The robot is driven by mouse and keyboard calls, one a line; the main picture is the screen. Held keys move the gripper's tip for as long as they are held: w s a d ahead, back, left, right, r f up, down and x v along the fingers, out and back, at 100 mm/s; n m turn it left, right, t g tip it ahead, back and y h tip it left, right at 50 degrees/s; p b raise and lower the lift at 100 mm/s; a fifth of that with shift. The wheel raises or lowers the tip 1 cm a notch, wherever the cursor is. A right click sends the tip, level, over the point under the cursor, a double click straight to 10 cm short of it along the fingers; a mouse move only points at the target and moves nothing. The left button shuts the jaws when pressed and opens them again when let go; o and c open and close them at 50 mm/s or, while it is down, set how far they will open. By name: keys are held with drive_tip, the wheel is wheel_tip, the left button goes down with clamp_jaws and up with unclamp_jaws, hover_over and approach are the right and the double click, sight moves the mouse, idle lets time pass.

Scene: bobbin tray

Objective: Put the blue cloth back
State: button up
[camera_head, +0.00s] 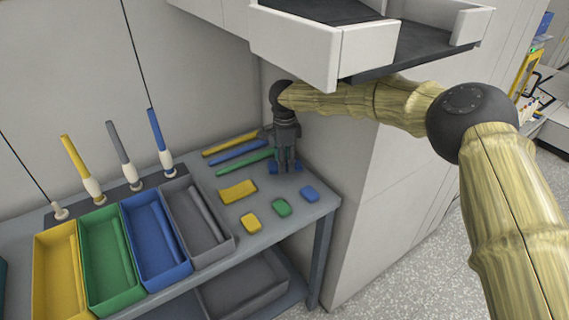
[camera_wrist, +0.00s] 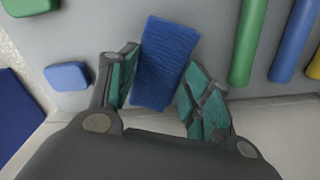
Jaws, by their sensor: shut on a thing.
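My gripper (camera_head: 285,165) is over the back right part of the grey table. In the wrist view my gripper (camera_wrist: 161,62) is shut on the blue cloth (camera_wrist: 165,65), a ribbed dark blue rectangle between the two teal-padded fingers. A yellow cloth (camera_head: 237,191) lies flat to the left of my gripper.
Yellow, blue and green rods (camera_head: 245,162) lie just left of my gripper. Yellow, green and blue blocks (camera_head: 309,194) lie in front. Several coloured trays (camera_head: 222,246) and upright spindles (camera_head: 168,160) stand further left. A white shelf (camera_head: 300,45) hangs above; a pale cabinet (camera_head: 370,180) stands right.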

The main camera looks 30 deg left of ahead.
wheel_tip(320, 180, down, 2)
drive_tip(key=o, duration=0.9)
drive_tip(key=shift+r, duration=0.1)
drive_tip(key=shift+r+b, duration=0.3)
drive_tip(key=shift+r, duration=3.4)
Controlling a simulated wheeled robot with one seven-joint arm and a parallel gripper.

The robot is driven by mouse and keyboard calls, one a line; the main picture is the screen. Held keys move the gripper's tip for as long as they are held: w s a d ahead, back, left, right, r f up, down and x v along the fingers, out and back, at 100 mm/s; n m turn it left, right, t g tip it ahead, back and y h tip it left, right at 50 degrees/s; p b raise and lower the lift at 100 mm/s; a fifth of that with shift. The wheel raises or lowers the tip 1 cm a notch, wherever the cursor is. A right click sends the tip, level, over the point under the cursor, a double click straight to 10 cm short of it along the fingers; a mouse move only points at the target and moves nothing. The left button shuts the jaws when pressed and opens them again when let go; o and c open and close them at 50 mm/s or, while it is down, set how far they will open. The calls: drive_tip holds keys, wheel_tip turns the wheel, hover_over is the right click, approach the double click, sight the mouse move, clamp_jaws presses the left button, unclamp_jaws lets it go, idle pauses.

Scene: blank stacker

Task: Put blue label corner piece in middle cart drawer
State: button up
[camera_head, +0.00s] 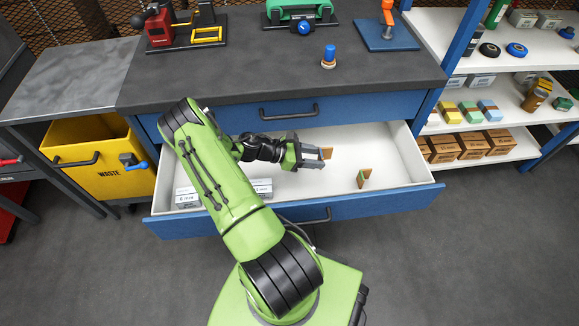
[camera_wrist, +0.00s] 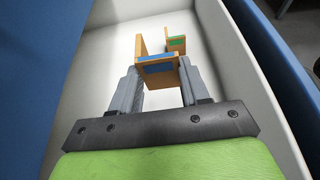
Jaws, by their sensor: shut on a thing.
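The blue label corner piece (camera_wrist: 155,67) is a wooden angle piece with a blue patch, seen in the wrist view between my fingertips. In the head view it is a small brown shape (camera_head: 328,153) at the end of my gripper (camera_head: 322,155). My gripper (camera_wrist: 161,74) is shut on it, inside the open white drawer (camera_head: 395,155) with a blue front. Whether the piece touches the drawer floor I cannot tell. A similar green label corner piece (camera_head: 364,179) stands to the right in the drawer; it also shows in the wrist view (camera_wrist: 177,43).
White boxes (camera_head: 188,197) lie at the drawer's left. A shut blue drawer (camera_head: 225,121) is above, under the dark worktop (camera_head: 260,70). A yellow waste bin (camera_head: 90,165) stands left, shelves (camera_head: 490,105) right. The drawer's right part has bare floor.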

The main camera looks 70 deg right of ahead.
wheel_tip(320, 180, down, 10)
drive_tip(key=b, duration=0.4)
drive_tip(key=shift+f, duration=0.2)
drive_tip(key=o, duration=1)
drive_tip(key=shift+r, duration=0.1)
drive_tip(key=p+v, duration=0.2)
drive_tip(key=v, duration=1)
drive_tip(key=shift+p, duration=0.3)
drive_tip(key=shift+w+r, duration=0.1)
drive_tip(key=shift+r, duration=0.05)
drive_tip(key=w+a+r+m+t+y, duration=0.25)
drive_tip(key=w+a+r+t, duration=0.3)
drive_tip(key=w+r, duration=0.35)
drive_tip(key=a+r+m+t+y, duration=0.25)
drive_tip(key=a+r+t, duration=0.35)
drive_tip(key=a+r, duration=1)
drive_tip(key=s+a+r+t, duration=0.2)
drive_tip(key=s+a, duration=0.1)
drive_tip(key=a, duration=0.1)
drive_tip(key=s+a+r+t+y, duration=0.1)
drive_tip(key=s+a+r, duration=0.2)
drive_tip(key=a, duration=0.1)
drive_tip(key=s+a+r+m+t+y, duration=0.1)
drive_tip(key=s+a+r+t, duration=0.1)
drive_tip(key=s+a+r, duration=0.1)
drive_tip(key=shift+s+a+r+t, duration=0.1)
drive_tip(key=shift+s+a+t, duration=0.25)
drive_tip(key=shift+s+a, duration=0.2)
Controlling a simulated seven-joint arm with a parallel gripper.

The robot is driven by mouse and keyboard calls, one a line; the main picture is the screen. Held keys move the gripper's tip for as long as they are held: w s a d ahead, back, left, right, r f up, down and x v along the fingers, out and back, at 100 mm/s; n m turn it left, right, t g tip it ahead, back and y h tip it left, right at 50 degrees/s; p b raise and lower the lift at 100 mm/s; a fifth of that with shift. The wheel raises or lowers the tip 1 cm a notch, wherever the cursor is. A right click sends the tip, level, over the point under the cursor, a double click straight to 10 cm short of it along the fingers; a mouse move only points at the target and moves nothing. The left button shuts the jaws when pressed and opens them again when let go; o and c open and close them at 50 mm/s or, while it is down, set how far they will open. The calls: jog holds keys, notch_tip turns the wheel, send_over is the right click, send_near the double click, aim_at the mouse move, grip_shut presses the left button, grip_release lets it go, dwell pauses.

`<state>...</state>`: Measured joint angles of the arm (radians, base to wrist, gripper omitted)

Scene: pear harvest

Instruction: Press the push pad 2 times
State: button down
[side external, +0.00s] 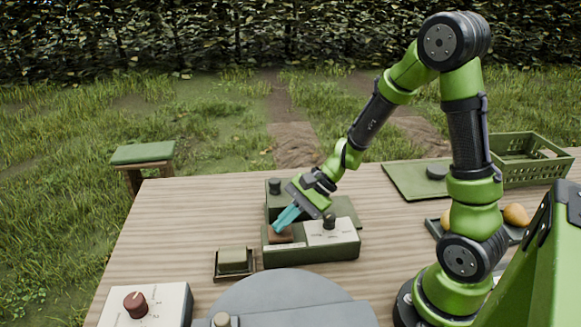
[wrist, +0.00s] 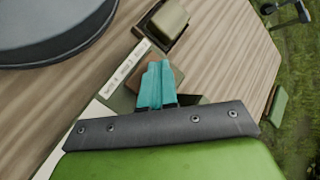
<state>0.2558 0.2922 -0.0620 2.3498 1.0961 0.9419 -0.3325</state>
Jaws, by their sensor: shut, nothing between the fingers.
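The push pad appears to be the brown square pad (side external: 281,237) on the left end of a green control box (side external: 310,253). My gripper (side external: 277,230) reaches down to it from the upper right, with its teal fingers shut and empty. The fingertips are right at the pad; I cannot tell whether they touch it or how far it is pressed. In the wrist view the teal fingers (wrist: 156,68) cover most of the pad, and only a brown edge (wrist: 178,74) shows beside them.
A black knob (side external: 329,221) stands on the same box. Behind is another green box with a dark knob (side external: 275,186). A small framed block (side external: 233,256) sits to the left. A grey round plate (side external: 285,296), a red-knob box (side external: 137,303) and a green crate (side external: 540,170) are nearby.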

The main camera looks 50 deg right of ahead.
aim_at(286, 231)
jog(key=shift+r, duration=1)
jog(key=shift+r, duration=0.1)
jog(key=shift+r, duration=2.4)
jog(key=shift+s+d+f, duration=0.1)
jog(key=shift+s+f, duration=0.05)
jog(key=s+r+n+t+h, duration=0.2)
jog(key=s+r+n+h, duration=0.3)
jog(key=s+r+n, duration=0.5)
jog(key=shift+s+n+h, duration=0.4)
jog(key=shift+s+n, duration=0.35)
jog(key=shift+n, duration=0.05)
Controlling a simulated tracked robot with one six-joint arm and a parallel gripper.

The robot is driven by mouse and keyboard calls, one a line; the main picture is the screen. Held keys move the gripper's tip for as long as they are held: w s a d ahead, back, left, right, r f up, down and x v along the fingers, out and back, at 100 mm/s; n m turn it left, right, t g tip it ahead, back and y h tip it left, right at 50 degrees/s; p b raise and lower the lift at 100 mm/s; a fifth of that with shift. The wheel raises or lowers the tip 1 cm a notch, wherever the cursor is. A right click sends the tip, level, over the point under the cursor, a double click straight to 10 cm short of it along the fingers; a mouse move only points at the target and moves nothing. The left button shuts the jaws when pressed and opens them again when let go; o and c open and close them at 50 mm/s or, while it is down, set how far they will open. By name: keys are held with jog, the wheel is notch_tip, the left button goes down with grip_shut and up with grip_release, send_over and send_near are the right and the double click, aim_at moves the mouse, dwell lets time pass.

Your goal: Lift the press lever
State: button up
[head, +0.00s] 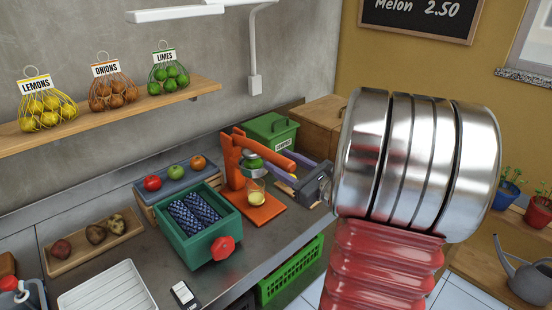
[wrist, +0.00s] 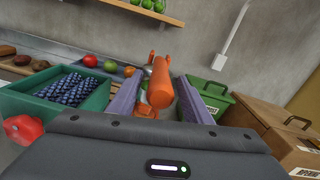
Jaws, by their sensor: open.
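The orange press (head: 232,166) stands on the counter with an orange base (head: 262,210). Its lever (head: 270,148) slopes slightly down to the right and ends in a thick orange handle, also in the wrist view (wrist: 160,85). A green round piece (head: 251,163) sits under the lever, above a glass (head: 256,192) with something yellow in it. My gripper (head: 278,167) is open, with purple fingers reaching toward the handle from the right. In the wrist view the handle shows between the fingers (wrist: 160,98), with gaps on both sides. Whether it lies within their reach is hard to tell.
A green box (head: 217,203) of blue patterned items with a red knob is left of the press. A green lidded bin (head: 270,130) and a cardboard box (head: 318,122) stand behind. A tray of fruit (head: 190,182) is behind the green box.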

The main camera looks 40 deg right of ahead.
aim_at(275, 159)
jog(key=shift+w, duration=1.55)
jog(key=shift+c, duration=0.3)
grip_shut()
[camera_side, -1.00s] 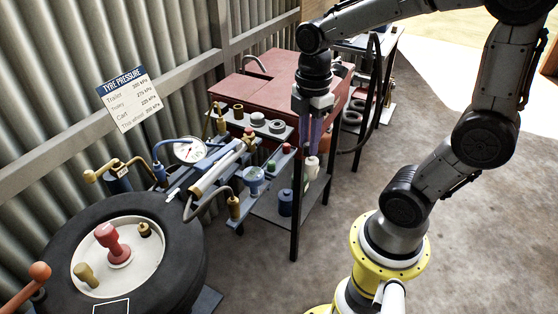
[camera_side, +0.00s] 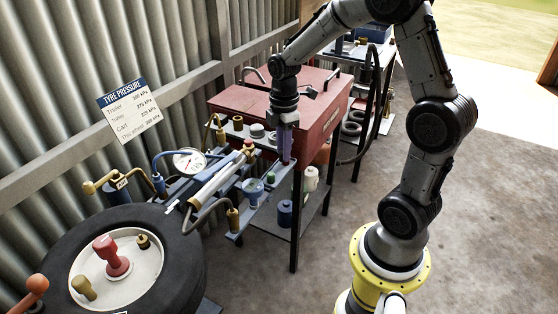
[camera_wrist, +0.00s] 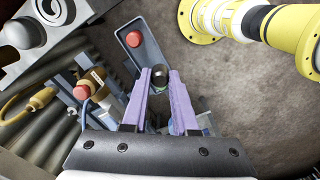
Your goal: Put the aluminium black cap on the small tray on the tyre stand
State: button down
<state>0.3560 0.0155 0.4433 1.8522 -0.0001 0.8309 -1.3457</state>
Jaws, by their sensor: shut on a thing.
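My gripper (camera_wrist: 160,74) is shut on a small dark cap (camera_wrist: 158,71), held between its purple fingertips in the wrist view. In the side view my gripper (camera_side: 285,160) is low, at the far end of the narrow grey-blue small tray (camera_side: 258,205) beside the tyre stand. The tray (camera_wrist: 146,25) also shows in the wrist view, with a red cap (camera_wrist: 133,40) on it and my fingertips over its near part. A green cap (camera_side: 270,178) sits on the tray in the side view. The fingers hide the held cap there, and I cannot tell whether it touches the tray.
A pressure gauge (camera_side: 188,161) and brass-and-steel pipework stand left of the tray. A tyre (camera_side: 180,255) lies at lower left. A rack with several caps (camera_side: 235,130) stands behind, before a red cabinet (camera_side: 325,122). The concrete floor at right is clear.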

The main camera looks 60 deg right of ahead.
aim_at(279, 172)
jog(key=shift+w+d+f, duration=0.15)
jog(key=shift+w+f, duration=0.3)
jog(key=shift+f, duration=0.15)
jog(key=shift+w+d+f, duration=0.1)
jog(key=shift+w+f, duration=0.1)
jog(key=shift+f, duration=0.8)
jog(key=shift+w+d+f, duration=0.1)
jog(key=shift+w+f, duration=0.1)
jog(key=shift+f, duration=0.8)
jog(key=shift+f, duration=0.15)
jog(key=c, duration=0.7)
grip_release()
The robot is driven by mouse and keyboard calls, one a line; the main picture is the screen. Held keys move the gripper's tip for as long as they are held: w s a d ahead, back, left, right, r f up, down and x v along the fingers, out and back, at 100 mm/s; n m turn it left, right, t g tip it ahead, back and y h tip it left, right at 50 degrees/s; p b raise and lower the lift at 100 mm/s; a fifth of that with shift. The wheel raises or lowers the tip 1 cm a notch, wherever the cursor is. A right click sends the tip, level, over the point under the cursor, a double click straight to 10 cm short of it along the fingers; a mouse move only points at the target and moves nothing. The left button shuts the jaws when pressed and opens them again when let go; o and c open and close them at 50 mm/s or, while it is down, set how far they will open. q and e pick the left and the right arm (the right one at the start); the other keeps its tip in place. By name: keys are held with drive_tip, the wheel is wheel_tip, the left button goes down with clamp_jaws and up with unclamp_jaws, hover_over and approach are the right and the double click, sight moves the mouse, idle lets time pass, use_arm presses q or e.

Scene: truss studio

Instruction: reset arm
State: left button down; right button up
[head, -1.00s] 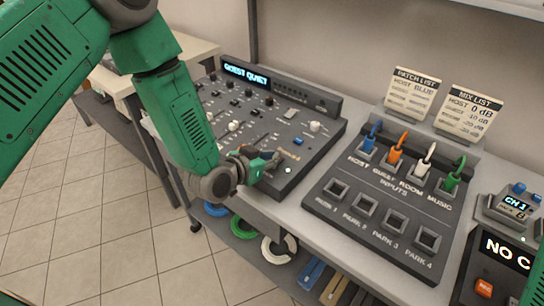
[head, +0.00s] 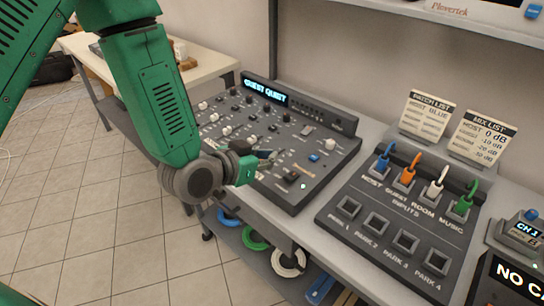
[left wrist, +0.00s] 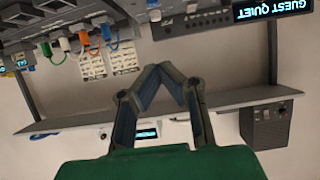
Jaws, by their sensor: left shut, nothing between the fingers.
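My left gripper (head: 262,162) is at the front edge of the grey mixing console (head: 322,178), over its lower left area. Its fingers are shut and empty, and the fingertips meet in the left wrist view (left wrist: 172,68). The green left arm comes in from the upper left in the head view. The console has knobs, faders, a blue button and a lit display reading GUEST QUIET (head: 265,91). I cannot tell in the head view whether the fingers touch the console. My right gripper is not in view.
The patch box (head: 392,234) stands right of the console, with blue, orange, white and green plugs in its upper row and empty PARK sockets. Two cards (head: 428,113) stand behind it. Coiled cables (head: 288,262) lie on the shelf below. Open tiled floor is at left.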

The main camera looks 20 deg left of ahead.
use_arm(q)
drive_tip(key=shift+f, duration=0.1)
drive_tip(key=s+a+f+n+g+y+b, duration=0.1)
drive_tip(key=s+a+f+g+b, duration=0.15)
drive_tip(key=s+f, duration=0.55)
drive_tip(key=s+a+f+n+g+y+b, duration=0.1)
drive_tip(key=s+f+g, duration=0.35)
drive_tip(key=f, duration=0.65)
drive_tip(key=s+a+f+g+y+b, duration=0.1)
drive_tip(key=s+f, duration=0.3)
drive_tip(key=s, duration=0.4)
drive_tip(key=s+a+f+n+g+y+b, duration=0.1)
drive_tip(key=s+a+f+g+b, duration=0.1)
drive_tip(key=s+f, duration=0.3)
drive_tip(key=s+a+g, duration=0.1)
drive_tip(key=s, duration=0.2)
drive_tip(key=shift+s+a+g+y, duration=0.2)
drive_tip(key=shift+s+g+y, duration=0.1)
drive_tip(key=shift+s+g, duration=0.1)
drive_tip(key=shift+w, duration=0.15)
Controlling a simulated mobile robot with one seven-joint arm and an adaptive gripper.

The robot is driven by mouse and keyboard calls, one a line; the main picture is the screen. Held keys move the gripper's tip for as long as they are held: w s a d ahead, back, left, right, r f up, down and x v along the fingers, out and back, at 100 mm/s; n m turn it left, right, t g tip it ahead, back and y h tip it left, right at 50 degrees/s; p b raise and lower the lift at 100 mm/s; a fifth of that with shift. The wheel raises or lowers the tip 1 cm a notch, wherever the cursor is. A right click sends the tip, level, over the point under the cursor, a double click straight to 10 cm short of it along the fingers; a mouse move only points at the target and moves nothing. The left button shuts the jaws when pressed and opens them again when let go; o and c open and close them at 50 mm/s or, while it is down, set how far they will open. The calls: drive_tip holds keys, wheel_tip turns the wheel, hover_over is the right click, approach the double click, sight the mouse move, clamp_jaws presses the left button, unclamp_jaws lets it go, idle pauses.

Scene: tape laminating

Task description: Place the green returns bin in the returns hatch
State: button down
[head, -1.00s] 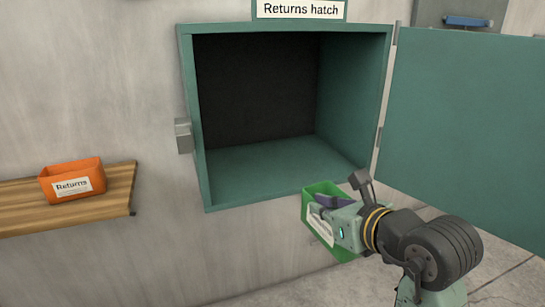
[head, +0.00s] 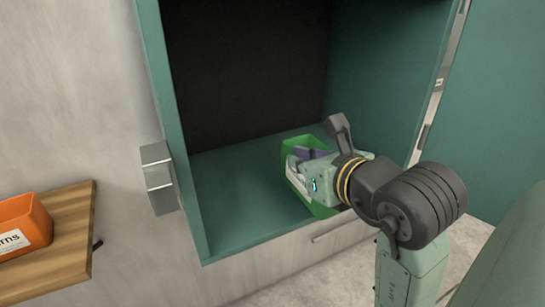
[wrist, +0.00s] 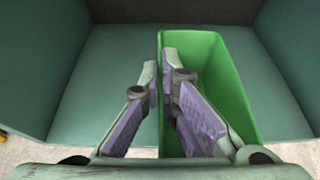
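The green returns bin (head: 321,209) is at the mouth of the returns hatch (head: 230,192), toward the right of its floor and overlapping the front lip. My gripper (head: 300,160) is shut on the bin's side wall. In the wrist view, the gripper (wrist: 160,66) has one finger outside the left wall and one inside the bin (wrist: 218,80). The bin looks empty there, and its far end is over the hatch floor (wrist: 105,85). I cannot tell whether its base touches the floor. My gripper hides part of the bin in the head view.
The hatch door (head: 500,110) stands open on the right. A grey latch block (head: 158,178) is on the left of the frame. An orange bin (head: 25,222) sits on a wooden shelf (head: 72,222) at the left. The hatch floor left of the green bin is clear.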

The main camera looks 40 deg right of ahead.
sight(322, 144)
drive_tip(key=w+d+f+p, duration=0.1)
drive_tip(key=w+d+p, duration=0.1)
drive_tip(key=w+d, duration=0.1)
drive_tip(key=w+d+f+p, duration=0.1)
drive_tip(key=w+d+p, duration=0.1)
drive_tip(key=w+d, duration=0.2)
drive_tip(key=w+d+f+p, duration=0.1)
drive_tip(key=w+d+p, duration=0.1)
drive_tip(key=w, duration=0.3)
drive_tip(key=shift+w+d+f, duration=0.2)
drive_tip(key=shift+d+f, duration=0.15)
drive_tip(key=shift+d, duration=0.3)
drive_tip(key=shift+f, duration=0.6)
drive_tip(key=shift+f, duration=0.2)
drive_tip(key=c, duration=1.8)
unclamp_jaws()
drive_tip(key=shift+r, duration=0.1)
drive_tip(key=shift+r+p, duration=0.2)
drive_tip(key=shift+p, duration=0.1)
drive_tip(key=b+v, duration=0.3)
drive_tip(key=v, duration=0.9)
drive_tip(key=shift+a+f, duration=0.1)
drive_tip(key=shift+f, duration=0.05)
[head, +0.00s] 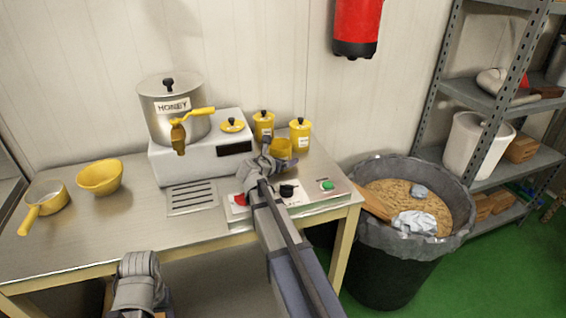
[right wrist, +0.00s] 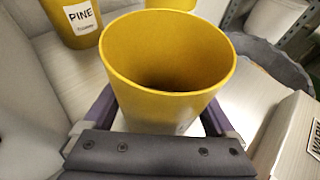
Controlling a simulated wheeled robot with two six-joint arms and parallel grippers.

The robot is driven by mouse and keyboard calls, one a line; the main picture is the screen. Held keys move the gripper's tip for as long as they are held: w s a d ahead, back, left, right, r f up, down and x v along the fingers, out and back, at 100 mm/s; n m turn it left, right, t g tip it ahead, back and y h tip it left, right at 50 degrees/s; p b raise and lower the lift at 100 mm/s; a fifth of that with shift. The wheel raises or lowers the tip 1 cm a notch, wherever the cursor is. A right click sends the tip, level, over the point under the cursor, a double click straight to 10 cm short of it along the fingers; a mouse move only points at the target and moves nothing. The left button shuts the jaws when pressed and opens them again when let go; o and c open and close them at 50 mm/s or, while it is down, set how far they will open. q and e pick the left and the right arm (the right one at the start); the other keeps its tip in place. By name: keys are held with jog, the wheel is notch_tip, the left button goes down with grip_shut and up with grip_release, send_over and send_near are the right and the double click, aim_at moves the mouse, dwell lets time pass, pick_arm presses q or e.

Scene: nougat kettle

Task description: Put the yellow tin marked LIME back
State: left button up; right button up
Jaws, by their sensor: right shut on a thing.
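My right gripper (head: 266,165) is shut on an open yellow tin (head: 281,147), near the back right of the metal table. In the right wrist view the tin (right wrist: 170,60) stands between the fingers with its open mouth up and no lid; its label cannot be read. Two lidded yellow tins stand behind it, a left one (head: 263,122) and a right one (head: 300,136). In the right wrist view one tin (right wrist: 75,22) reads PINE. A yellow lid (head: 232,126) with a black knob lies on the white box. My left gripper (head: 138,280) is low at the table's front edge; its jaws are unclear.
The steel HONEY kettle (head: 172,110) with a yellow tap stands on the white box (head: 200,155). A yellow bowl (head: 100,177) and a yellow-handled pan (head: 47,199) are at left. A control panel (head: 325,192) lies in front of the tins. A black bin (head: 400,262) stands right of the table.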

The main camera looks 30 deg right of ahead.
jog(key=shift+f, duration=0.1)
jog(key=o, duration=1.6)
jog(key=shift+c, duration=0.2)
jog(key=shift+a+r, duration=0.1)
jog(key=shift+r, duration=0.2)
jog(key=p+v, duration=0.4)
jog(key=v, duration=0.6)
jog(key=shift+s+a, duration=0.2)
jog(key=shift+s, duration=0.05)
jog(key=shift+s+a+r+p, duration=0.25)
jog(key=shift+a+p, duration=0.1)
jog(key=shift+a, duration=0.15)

★ ★ ★ ★

• [EXERCISE GOAL] Select every line where the word "seven" occurs.

• [IN RESPONSE]
Controlling a simulated wheeled robot with one seven-joint arm and a parallel gripper.
Controlling a simulated seven-joint arm with a parallel gripper.
Controlling a simulated mobile robot with one seven-joint arm and an adaptive gripper.

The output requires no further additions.